**Source excerpt**
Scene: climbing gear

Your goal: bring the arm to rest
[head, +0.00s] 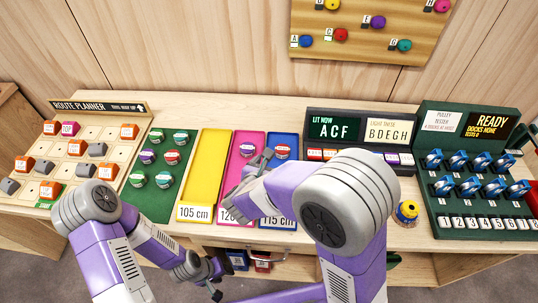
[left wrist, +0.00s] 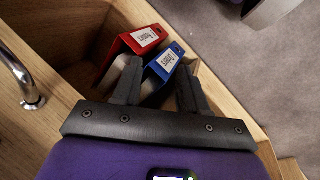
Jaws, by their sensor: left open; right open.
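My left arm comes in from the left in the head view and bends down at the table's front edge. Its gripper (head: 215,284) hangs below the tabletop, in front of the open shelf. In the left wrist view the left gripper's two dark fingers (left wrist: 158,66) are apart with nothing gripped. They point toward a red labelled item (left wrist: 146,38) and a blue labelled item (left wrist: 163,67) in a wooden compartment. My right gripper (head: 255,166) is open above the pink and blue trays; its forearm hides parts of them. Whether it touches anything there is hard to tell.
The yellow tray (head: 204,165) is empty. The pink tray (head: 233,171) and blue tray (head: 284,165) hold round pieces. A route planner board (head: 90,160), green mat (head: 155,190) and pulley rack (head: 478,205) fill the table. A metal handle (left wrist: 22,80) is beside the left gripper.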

**Stated problem**
With all pictures left out, please transcribe exactly the lines from the start of the material through the line with "[left wrist, +0.00s]".

**Exercise result**
Scene: climbing gear

Your goal: bring the arm to rest
[head, +0.00s] 
[left wrist, +0.00s] 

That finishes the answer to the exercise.